L’idée selon laquelle la naissance est un traumatisme où vient se rompre le tout que forment la mère et son enfant n’est pas un mythe freudien .C’est Otto Rank qui est à l’origine de ce mythe ; Freud ne l’a jamais cautionné, et selon Lacan ? Cette construction a, « vicié la pensée analytique » en soutenant l’illusion d’une fusion idéale, originelle, dont la reconquête serait possible.

École Freudienne - Actes du Colloque
École Freudienne, 20 et 21 mai 2000

L’art s’est bien souvent fait le vecteur de ce mythe d’une union parfaite retrouvée . Ainsi le célèbre tableau de Raphael, « La Vierge à la chaise », placé par l’artiste dans un cercle ( tondo ) qui accentue la puissance de l’image, est une représentation de la plénitude et de l’unité ; mais Jean-Baptiste est là pour nous rappeler qu’elle n’est qu’illusion. En remarquant le geste de l’enfant qui semble chercher sous le châle de sa mère le sein nourricier, on pense aux propos de Lacan sur la fonction du sein : « objet partiel, c’est lui qui est au principe de l’imagination du tout ».

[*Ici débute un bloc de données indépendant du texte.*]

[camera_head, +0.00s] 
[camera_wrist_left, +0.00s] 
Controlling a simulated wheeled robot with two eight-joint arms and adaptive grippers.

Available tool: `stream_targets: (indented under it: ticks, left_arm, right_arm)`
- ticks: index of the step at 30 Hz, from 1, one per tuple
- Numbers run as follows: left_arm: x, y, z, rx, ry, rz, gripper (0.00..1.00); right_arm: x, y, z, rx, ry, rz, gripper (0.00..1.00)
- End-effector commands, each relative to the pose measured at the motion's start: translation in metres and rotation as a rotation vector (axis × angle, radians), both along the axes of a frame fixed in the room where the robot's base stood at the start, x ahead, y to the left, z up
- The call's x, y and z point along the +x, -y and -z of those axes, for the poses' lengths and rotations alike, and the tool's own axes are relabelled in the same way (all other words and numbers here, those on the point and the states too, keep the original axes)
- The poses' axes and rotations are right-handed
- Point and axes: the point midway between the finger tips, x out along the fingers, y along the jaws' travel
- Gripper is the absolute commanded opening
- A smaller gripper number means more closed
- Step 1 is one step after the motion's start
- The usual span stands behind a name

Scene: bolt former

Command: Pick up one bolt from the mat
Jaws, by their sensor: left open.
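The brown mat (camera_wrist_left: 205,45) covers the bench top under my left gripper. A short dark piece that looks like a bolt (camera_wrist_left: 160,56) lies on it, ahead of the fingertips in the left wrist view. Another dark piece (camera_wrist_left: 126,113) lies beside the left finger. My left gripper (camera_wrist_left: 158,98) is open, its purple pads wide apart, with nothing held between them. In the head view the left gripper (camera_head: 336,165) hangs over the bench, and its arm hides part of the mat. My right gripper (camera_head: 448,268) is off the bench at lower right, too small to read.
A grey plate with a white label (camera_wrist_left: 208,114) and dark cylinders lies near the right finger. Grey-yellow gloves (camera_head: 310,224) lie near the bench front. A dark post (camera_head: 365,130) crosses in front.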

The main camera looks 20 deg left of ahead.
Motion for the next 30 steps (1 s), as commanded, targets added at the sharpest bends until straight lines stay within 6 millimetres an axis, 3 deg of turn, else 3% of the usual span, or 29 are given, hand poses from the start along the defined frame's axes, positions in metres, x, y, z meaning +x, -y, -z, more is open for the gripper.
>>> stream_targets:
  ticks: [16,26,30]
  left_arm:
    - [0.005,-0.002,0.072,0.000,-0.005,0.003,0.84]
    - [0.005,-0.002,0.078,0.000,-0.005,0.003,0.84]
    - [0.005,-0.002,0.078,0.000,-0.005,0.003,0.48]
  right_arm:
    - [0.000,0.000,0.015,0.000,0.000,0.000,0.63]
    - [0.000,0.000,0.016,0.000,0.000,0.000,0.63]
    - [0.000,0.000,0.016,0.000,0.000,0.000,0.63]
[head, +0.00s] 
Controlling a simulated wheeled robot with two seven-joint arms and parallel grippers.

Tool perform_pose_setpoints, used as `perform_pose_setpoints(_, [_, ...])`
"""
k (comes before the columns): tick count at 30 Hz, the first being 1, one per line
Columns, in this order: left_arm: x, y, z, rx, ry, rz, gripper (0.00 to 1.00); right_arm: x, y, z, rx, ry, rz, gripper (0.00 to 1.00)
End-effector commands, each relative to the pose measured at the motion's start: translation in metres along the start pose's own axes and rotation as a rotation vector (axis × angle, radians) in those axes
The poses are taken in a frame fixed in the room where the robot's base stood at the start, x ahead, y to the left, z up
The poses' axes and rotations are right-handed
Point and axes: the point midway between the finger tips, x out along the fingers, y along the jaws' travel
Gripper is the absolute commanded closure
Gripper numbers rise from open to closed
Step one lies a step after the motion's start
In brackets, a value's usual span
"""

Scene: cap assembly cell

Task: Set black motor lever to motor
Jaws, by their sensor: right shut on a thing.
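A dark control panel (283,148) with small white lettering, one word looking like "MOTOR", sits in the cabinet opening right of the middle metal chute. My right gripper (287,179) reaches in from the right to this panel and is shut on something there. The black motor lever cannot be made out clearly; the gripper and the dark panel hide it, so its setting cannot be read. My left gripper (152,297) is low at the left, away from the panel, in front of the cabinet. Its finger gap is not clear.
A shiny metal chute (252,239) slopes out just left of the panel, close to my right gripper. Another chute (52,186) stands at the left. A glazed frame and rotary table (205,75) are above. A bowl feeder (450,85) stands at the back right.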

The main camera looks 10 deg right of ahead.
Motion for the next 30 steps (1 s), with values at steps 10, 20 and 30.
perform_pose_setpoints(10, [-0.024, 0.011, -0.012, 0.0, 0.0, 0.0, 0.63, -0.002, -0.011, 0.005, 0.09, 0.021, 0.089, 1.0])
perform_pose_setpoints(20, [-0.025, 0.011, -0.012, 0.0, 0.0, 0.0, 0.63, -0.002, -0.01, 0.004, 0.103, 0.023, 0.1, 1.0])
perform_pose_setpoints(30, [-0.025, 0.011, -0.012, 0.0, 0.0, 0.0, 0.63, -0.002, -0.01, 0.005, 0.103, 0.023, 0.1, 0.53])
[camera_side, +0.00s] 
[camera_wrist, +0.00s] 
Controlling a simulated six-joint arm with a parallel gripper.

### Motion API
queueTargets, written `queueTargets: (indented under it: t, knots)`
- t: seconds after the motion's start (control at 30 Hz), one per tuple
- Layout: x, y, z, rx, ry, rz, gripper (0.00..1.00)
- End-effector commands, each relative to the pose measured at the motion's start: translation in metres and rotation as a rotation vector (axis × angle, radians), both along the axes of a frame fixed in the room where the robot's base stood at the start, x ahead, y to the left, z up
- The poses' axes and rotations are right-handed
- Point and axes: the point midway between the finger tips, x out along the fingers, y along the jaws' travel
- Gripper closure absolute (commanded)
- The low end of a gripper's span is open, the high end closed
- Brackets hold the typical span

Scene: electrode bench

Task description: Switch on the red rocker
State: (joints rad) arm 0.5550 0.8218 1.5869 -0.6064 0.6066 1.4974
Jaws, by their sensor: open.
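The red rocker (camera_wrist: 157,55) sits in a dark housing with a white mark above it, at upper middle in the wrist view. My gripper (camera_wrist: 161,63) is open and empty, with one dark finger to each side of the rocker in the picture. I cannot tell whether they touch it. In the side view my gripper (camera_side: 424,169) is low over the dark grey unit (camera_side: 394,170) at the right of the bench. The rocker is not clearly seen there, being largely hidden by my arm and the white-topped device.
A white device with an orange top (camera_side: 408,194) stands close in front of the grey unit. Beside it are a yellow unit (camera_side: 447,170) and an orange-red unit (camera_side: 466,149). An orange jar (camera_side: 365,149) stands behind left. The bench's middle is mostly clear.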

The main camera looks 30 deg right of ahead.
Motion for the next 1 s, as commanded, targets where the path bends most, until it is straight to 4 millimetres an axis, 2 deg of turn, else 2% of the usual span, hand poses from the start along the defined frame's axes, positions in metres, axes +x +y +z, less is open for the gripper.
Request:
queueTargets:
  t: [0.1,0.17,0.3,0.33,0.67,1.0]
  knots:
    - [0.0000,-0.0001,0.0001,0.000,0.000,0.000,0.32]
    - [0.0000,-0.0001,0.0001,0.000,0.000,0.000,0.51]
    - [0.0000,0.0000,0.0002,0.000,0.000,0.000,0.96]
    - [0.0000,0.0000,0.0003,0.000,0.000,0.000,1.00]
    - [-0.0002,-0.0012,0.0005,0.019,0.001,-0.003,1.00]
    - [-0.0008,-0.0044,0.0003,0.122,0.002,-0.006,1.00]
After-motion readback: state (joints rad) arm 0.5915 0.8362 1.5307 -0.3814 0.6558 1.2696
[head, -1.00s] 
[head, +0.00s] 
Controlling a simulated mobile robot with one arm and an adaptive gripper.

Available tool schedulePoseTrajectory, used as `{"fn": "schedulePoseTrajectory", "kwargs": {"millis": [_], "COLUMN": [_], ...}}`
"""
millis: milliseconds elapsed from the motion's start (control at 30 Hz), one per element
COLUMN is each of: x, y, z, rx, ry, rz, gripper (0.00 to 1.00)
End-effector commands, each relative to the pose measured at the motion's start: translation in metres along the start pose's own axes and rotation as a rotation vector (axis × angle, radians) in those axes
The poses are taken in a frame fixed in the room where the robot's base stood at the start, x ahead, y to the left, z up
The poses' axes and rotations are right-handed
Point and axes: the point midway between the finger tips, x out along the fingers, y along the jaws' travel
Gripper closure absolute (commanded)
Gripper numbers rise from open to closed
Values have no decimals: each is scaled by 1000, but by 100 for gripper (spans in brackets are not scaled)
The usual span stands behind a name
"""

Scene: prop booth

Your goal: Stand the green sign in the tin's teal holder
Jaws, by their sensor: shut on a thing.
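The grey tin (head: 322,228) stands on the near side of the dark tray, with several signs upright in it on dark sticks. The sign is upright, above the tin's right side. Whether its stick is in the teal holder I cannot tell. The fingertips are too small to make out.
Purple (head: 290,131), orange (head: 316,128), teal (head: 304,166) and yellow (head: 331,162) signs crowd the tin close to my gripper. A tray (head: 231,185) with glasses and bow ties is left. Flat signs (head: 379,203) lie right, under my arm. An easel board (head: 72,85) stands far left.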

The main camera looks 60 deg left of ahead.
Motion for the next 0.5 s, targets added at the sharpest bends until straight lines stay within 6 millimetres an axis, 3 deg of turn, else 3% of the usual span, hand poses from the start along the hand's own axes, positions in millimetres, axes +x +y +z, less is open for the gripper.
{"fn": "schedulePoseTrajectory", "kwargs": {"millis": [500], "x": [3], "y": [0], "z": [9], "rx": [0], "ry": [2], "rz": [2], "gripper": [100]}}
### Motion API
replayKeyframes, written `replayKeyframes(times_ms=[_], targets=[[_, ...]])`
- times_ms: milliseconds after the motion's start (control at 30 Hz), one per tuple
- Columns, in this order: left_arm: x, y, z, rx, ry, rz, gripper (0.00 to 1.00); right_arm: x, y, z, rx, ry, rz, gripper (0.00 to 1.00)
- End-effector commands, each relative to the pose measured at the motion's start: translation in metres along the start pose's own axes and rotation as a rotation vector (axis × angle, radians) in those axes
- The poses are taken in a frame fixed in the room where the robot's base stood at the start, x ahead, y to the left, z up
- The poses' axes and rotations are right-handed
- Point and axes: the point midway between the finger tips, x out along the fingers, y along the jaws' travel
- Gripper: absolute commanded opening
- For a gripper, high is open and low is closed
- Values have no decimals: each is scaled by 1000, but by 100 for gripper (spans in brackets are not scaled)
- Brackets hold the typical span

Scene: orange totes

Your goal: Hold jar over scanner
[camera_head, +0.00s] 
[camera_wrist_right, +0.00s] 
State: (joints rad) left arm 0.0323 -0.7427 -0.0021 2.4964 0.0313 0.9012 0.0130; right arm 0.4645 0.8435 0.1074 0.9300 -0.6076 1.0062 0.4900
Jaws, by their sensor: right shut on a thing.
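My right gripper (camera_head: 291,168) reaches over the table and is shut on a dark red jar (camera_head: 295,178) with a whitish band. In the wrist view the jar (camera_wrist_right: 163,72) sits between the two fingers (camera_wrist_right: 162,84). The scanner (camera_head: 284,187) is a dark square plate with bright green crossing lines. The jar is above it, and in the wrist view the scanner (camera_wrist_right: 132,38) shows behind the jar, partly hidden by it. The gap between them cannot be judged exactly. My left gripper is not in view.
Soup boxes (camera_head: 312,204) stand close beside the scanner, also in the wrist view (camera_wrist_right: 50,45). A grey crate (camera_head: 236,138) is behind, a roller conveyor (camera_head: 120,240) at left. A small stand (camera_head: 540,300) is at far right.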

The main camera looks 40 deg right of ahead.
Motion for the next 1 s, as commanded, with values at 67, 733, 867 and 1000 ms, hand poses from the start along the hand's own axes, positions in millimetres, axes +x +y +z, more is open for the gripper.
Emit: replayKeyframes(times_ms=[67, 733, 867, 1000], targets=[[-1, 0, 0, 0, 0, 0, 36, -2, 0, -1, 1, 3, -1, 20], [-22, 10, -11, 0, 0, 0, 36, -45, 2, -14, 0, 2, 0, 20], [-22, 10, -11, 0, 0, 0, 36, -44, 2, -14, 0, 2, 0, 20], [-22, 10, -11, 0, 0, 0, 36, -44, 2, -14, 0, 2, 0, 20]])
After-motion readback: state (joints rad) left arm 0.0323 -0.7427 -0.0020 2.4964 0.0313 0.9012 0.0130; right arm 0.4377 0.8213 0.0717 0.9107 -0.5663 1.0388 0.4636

Lieu où s’adresse la demande de l’enfant , la mère est au delà, ailleurs, en dehors de ce mirage du tout que supporte l’objet (a). C’est de ce lieu qu’elle va exercer sa « loi de caprice » , revêtir pour l’enfant , les habits de la puissance, de la toute puissance, puis se découvrir manquante et du même coup dévorante - gueule grande ouverte , imprévisible, angoissante, où l’enfant ne peut que patir de la satisfaction qu’il pourrait y trouver. De cette « gueule de crocodile » ( l’expression est de Lacan ), seul peut le mettre à l’abri, tel un « rouleau de pierre » empêchant les mâchoires de se refermer , le phallus qui assure la triangulation. Encore faut-il que, pour la mère, la place du père ait été marquée afin qu’un homme puisse y venir, comme agent de la castration. Elle permet ainsi qu’il y ait, pour l’enfant, du père.

Qu’est-ce donc qu’une mère ? C’est la question que nous proposerons d’étudier au cours de ce colloque. Nous aurons à interroger le désir d’enfant, diversement articulé au désir d’un homme, le devenir mère pour une femme, et le rapport à la jouissance qu’elle permet, sans omettre de questionner les éventuelles retombées, sur ce qu’est une mère, des avancées de la science (Échographie, FIV, mères porteuses...) . C’est en tant que femme « plongeant ses racines dans la jouissance même » qu’elle porte son enfant vers le plus-de-jouir, à condition de lui rester interdite.